**Exercise details:** Below is a block of records; repeat each one exactly.

**Material:**
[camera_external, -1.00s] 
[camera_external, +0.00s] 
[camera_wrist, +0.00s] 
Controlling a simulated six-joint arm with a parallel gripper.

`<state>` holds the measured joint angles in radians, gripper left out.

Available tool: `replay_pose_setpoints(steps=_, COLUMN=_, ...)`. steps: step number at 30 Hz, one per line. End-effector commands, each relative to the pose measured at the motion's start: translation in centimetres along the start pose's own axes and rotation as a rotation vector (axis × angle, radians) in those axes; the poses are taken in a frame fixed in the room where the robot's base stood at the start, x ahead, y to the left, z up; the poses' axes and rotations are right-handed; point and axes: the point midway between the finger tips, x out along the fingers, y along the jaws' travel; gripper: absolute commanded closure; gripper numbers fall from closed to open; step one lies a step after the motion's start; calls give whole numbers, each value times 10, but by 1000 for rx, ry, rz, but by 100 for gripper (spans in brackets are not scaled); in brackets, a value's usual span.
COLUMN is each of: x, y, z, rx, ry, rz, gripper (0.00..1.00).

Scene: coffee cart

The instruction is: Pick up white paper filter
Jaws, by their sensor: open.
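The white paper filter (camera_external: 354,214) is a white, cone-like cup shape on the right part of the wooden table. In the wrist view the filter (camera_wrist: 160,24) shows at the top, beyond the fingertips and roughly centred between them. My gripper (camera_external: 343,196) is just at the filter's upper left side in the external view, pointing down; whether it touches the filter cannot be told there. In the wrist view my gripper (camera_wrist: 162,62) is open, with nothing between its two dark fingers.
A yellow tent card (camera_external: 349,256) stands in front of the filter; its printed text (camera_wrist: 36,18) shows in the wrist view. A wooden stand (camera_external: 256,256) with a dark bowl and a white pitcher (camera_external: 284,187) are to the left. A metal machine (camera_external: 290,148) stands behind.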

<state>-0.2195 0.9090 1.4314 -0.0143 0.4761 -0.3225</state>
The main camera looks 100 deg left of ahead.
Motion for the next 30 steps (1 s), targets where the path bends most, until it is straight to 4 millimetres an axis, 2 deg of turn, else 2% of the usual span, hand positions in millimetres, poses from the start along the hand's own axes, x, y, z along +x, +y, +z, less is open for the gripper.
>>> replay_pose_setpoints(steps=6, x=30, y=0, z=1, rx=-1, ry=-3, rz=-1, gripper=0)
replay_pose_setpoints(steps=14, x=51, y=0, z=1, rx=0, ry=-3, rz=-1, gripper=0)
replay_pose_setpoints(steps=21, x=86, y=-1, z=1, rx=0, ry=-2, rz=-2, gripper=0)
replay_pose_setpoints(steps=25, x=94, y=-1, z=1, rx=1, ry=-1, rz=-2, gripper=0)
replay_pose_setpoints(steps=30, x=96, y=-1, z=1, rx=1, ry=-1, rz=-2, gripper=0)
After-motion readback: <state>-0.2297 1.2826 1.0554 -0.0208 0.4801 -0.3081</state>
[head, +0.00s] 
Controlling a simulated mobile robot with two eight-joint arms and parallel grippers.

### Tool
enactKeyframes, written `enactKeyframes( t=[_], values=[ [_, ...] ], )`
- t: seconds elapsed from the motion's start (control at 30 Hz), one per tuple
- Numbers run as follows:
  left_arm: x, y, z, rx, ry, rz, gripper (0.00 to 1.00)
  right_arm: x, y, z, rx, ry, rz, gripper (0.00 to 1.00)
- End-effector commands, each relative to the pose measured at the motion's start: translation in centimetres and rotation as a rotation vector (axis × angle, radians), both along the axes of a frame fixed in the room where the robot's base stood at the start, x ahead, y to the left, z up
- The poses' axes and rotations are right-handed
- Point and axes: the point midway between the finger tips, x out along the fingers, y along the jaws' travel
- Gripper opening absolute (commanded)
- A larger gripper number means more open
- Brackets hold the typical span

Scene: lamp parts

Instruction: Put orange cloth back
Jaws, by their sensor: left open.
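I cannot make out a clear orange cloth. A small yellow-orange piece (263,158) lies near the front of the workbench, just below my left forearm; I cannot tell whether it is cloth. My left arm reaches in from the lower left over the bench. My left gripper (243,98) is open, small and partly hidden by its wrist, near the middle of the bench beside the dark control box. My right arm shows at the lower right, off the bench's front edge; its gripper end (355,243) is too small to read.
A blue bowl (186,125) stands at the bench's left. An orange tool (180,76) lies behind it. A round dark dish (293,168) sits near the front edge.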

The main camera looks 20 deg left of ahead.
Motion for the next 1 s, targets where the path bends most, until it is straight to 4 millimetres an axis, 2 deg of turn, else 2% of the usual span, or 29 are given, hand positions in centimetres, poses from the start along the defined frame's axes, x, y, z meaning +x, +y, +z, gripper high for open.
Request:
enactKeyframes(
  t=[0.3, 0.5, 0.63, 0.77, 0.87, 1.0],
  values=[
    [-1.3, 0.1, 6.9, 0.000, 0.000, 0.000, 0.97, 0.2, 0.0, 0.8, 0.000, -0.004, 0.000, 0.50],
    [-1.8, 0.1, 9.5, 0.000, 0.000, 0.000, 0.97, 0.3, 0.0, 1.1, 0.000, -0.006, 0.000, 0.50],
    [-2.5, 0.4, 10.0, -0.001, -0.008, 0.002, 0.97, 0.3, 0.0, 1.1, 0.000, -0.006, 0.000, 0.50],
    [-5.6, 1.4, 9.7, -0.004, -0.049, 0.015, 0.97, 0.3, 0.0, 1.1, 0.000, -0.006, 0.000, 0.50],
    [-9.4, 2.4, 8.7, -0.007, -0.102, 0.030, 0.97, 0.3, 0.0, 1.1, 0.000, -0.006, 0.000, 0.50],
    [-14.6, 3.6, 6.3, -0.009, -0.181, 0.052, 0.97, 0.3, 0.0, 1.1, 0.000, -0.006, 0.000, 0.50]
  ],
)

**Expected answer:**
[camera_external, -1.00s] 
[camera_external, +0.00s] 
[camera_wrist, +0.00s] 
Controlling a simulated six-joint arm with a parallel gripper.

`<state>` holds the measured joint angles in radians, gripper left out.

Available tool: `replay_pose_setpoints(steps=_, COLUMN=_, ...)`. steps: step number at 30 Hz, one per line. End-effector commands, each relative to the pose measured at the motion's start: translation in centimetres along the start pose's own axes and rotation as a rotation vector (axis × angle, radians) in those axes; the poses are taken in a frame fixed in the room where the robot's base stood at the start, x ahead, y to the left, z up; the poses' axes and rotations are right-handed; point and axes: the point midway between the finger tips, x out along the fingers, y along the jaws' travel; gripper: absolute commanded closure; gripper numbers fall from closed to open; step one lies a step after the motion's start; calls give whole numbers, each value times 10, but by 1000 for rx, ry, rz, but by 100 for gripper (spans in brackets are not scaled); in brackets, a value's usual span.
COLUMN is each of: x, y, z, rx, ry, rz, gripper (0.00..1.00).

Scene: coffee cart

The instruction is: Pick up white paper filter
Jaws, by their sensor: open.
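The white paper filter (camera_external: 354,214) is a white, cone-like cup shape on the right part of the wooden table. In the wrist view the filter (camera_wrist: 160,24) shows at the top, beyond the fingertips and roughly centred between them. My gripper (camera_external: 343,196) is just at the filter's upper left side in the external view, pointing down; whether it touches the filter cannot be told there. In the wrist view my gripper (camera_wrist: 162,62) is open, with nothing between its two dark fingers.
A yellow tent card (camera_external: 349,256) stands in front of the filter; its printed text (camera_wrist: 36,18) shows in the wrist view. A wooden stand (camera_external: 256,256) with a dark bowl and a white pitcher (camera_external: 284,187) are to the left. A metal machine (camera_external: 290,148) stands behind.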

<state>-0.2195 0.9090 1.4314 -0.0143 0.4761 -0.3225</state>
The main camera looks 100 deg left of ahead.
Motion for the next 30 steps (1 s), targets where the path bends most, until it is straight to 4 millimetres an axis, 2 deg of turn, else 2% of the usual span, hand positions in millimetres, poses from the start along the hand's own axes, x, y, z along +x, +y, +z, less is open for the gripper.
>>> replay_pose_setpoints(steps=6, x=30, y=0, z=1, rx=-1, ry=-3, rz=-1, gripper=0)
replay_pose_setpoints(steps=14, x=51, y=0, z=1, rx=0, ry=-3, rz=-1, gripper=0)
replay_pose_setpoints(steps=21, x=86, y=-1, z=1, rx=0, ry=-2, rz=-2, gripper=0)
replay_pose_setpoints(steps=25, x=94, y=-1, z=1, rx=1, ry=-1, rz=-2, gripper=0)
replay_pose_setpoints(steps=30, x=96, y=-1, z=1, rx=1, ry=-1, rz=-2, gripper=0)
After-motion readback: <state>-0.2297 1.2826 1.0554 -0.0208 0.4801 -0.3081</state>
[head, +0.00s] 
Controlling a simulated mobile robot with two eight-joint arms and parallel grippers.

### Tool
enactKeyframes, written `enactKeyframes( t=[_], values=[ [_, ...] ], )`
- t: seconds elapsed from the motion's start (control at 30 Hz), one per tuple
- Numbers run as follows:
  left_arm: x, y, z, rx, ry, rz, gripper (0.00 to 1.00)
  right_arm: x, y, z, rx, ry, rz, gripper (0.00 to 1.00)
- End-effector commands, each relative to the pose measured at the motion's start: translation in centimetres and rotation as a rotation vector (axis × angle, radians), both along the axes of a frame fixed in the room where the robot's base stood at the start, x ahead, y to the left, z up
- The poses' axes and rotations are right-handed
- Point and axes: the point midway between the finger tips, x out along the fingers, y along the jaws' travel
- Gripper opening absolute (commanded)
- A larger gripper number means more open
- Brackets hold the typical span

Scene: lamp parts

Instruction: Put orange cloth back
Jaws, by their sensor: left open.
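I cannot make out a clear orange cloth. A small yellow-orange piece (263,158) lies near the front of the workbench, just below my left forearm; I cannot tell whether it is cloth. My left arm reaches in from the lower left over the bench. My left gripper (243,98) is open, small and partly hidden by its wrist, near the middle of the bench beside the dark control box. My right arm shows at the lower right, off the bench's front edge; its gripper end (355,243) is too small to read.
A blue bowl (186,125) stands at the bench's left. An orange tool (180,76) lies behind it. A round dark dish (293,168) sits near the front edge.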

The main camera looks 20 deg left of ahead.
Motion for the next 1 s, targets where the path bends most, until it is straight to 4 millimetres an axis, 2 deg of turn, else 2% of the usual span, or 29 are given, hand positions in centimetres, poses from the start along the defined frame's axes, x, y, z meaning +x, +y, +z, gripper high for open.
Request:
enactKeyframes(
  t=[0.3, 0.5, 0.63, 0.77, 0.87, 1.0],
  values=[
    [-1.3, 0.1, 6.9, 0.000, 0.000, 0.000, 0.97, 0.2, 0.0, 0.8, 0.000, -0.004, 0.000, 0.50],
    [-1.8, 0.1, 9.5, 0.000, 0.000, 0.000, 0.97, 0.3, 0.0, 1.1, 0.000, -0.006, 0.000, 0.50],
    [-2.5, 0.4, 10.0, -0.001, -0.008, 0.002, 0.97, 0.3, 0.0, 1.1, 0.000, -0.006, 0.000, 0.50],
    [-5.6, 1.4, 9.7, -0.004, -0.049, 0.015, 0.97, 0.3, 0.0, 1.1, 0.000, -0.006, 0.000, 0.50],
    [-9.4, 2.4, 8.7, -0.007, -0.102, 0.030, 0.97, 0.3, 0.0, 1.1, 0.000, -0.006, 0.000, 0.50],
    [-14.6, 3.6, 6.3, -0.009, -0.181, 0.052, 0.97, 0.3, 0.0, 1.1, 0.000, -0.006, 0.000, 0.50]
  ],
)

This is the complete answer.